We all have a responsibility despite not being in 100% control in our lives. At the end of OOTM, the goddess takes away the memories of her ever being in contact with the Freethorn colony from the mice and rats themselves. With her reasoning being:
“I have found…that the existence of such entities has little bearing on whether or not the people believe in them. It would appear to be an inborn tendency, little different than the instinct for self-preservation. But where there are these beliefs, there will invariably come with them disagreements on how these beings should be worshiped, with each side unwavering in its beliefs and only a relative few individuals willing to bridge the gap. And just as invariably, there will come rivalries, unreasoning hatreds, grudges held for generations, even outright war.”
With more knowledge comes more responsibility on how to handle that knowledge. We've seen history rife with imperialism and violence. Bigotry and malice. Of chosen ones and saviors and people being killed in the name of them. Maybe it was time for the mice and rats to live in ignorance of such things. They have already developed a society based around love. The way they achieved long life was through the intimacy of a mouse either by mouth or sexually. Should they bare the burden of having their perfect world brought to them outside their whims?
As a Buddhist, I believe part of suffering is not knowing how we're suffering and blaming things and people for our predicament, rather than suffering itself. We'll blame everything but the root cause of our suffering, which ironically causes more suffering. That combined with the fact that we can't control our environment and what other people do can be scary to live with.

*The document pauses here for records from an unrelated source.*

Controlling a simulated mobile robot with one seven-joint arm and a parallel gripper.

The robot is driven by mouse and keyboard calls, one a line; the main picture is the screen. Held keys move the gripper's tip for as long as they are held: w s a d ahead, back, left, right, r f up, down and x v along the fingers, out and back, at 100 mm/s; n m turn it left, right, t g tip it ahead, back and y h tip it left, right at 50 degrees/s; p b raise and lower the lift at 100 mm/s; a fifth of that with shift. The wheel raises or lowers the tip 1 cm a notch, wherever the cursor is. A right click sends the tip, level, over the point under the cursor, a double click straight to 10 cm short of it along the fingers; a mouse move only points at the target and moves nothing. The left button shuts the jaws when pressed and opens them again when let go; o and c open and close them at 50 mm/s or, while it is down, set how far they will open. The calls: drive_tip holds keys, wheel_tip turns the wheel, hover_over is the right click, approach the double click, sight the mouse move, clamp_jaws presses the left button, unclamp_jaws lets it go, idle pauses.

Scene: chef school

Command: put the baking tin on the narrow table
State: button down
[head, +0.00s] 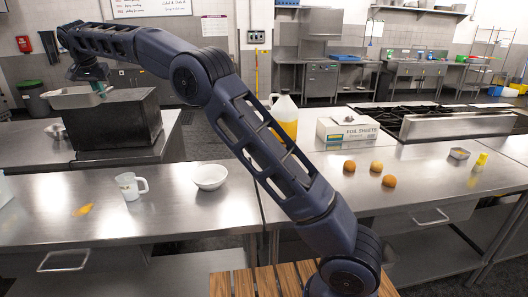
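The baking tin (70,99) is a shallow grey metal pan at the upper left of the head view. It appears raised above the back left counter, beside and partly in front of a dark box. My gripper (99,89) is at the tin's right end, pointing down, with a small teal part at the rim. It appears shut on that rim, though the fingers are small and partly hidden. Which surface is the narrow table I cannot tell; a slatted wooden top (262,283) shows at the bottom centre.
The dark box (118,124) stands under my wrist. The near steel counter holds a mug (130,186), a white bowl (210,177), a jug (285,118), a foil box (347,127) and several round brown items. A stove (455,124) is behind right. Bare steel lies between the mug and bowl.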

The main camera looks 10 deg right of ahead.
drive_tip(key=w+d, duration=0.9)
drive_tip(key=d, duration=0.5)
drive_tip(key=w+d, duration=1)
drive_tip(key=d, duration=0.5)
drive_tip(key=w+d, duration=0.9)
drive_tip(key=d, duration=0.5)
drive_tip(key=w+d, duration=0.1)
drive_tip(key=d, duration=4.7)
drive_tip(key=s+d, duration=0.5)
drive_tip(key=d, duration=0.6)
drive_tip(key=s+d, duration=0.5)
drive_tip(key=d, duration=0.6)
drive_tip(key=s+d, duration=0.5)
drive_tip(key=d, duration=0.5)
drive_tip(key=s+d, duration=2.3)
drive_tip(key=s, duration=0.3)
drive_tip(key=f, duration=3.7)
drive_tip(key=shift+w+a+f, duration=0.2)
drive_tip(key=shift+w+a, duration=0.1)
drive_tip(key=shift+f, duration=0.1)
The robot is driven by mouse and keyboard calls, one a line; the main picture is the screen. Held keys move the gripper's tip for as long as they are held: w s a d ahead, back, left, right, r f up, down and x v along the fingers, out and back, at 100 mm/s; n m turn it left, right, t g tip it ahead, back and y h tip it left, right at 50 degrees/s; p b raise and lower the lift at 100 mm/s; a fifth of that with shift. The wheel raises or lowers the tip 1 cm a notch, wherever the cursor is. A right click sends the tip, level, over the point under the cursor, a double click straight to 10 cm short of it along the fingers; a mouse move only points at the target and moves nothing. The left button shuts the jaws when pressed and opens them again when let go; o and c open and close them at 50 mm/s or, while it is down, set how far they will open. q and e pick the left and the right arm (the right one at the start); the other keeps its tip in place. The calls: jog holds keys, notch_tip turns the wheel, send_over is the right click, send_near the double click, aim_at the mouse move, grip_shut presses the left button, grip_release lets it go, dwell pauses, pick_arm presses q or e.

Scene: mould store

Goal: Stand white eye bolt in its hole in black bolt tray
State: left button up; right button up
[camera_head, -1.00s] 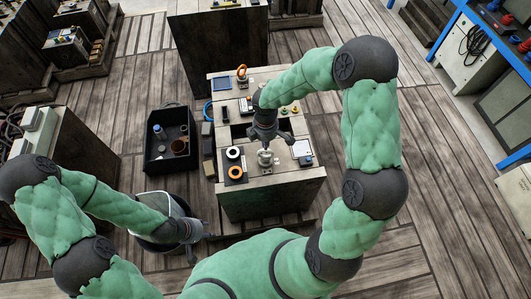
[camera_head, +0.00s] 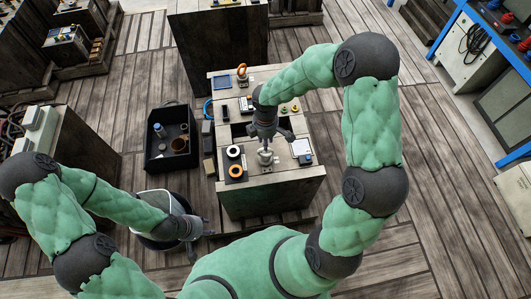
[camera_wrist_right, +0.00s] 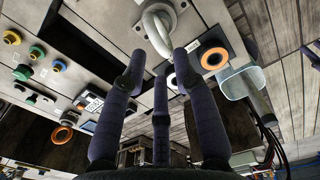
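The white eye bolt (camera_wrist_right: 158,28) shows as a pale ring on a grey plate in the right wrist view; in the head view it is a small pale shape (camera_head: 265,157) near the bench's front. My right gripper (camera_wrist_right: 163,62) is open, its three fingers spread just short of the ring, with nothing between them; in the head view it is above the bolt (camera_head: 268,143). The black bolt tray (camera_head: 244,178) lies left of the bolt, with a white-ringed and an orange-ringed place; in the wrist view (camera_wrist_right: 224,72) a finger partly hides the white ring. My left gripper (camera_head: 198,242) appears open and empty, low at left.
An orange eye bolt (camera_head: 242,69) stands at the bench's back. A black crate (camera_head: 159,165) with cups is on the floor at left, and a bucket (camera_head: 150,240) is beside my left gripper.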

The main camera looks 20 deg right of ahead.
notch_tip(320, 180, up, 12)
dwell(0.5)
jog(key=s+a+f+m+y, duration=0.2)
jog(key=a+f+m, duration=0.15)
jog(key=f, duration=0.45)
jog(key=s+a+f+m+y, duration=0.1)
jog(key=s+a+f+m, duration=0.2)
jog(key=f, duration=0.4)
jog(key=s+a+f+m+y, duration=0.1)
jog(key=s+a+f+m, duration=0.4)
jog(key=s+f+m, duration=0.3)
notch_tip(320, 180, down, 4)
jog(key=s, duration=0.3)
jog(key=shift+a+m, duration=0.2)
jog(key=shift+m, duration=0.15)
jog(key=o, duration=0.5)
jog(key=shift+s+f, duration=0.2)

There's something alluring, something great about unconditional love and trust. It can also be frightening in itself. That we lose a part of our humanity, the side that causes suffering, to it is both great and frightening. Likewise, there's something brilliant about OOTM and the Leemhuis fanfiction saga that I didn't see before. Love is the key and you can unlock any door if you only have the key. What's behind that door is something great, something we should achieve. The absence of suffering and the beginning of unconditional love.